Le chemin de souffrance d'Oliver Twist, enfant abandonné en proie aux affres du dénuement, constitue une éprouvante descente vers de sombres pandémoniums où s'agitent la faim et le froid, la prostitution et le crime, la cruauté et l'absence de miséricorde. Cette "atrophie de l'enfant par la nuit", pour paraphraser Hugo, demeure l'un des plus célèbres romans de Dickens.

Pourtant le jeune héros éponyme reste insaisissable, englué dans son statut de type victimal : sa personnalité n'affleure que rarement à travers ses larmes, ses pâmoisons et ses spasmes d'angoisse. Dickens le dépeint fréquemment entre deux portes, à la lisière, retardant continûment sa délivrance au monde -lui, le petit bâtard- : le romancier lui permet d'étreindre furtivement les joies d'une félicité domestique pour mieux le replonger dans les limbes du vice, dans d'impures eaux matricielles.

Grêle esquif ballotté sur le sombre cours d'une époque inique, l'orphelin doloriste, s'il excite notre compassion, révèle par contraste la noirceur des scélérats qu'il côtoie bien malgré lui. Car le génie de Dickens c'est d'avoir cerné son personnage d'ombres inoubliables.
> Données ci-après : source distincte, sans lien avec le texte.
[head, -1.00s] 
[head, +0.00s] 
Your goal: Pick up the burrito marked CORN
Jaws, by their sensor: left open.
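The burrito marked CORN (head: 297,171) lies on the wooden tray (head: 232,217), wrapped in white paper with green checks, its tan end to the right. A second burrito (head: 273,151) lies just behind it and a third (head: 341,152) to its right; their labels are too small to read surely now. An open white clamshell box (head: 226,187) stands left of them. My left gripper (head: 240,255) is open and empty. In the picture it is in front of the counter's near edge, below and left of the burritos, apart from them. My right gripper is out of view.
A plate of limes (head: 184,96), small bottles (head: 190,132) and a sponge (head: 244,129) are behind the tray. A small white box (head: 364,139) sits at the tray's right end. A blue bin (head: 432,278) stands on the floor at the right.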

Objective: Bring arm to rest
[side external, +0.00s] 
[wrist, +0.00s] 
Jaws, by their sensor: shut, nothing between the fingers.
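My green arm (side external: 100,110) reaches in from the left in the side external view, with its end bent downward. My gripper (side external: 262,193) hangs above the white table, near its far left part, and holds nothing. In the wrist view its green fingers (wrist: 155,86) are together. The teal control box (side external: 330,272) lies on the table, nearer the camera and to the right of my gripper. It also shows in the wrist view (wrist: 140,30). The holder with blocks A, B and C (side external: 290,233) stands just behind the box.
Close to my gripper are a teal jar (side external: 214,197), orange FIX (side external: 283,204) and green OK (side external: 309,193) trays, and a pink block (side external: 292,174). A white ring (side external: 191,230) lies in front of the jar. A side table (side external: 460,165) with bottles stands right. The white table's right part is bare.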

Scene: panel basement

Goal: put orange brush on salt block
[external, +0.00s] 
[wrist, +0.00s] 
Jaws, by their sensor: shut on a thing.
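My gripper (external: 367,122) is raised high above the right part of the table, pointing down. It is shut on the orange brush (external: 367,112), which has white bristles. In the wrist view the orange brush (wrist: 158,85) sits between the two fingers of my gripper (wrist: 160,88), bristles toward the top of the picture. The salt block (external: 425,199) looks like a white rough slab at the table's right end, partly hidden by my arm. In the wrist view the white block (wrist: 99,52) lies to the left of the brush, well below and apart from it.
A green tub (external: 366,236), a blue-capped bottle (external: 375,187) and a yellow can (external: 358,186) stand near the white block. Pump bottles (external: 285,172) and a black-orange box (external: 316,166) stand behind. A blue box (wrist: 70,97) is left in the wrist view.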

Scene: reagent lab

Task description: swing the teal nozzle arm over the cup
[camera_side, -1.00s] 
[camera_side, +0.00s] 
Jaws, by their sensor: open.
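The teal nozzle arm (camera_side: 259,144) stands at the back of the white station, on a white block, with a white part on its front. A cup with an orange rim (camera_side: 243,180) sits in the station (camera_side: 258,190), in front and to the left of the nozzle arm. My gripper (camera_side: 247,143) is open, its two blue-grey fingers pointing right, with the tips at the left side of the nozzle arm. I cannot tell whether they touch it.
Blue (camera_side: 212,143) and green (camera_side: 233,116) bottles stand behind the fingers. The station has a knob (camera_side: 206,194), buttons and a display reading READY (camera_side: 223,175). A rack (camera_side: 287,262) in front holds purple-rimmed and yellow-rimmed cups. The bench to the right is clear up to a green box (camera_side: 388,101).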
Outre les ridicules familiers -on se régalera de la bêtise de quelques crétins hyperboliques comme le boursouflé Bumble, Duff et Balthers, les Dupont et Dupond britanniques ou Grimwig, le grincheux au grand cœur-, il a créé une dyade de cauchemar avec Fagin et Bill Sikes (si l'on excepte Monks, diabolus ex machina au visage marqué par ses excès, qui inocule ses poisons tout au long du récit).

Fagin, Juif cupide et dénué de tout sens moral, revêt les oripeaux d'une puissance chthonienne, lui qui ne sort que la nuit venue et vit reclus dans la fange londonienne. Judas Iscariote aux ongles longs et au regard térébrant -prototype dont nombre d'antisémites ont fait leur miel nauséabond- il souffle le chaud et le froid tout au long du roman : impayable quand il tient la férule à une bande de tire-laines, terrifiant quand il fomente ses vilénies, répugnant quand il dupe sans foi ni raison... Dickens lui concède une fin absolument bouleversante de réalisme, l'un des climax d'un roman qui n'en est pas avare.

Brutal et sans pitié, toujours suivi de Bull's Eyes son horrifique cerbère, Bill Sikes prend l'apparence d'un croquemitaine propre à hanter nos mauvais rêves. Sa sauvagerie, aujourd'hui encore, effraie. Ses hallucinations de meurtrier fou impressionnent durablement.

Éminemment politique, Oliver Twist dénonce un monde où l'injustice dresse les misérables entre eux, chaque victime déguisant un bourreau potentiel.  Martyrs ultimes, les femmes, même en instance de velléités, restent garrottées légalement, religieusement et socialement. S'il a tendance à les transformer en images sulpiciennes, Dickens, à travers la jeune Rose, prête à tous les abandons car mal-née, ou la pauvre Nancy, bête de somme soumise à son tortionnaire, déplore la chute inscrite en leur chair dans une société absolument testiculaire.

Le roman n'est pas qu'un larmoyant ou effrayant réquisitoire contre l'enfance broyée, les gabegies des institutions (où les orphelinats sont des mouroirs et les hospices des prisons) et la misère sociale. Dickens s'emploie à varier les tempos : « comme des couches de bacon bien strié », il entrelarde son récit de pauses drôlissimes. Nous assistons, hilares, aussi bien aux roucoulades d'un crétin suffisant avec une rombière calculatrice qu'au discours désopilant du brillant John Dawkins -The Artfull Dodger- face à ses juges. Le style étincelant autorise ces jongleries salutaires.

Malgré un happy end de convention, avec Oliver Twist, Dickens a trempé sa plume dans une encre limoneuse et signe un ultime roman gothique. Qu'importe son emphase, j'ai suivi l'auteur au fond de chaque ruelle étroite et bourbeuse de Londres, j'ai poussé en sa compagnie la porte branlante des bouges et des tavernes les plus infâmes et, tombé en catalepsie, j'ai été englouti par le talent inouï du conteur. Il m'avait prévenu "IT IS TRUE". J'en suis convaincu.

"(...) happiness can never be attained" sauf à lire Dickens.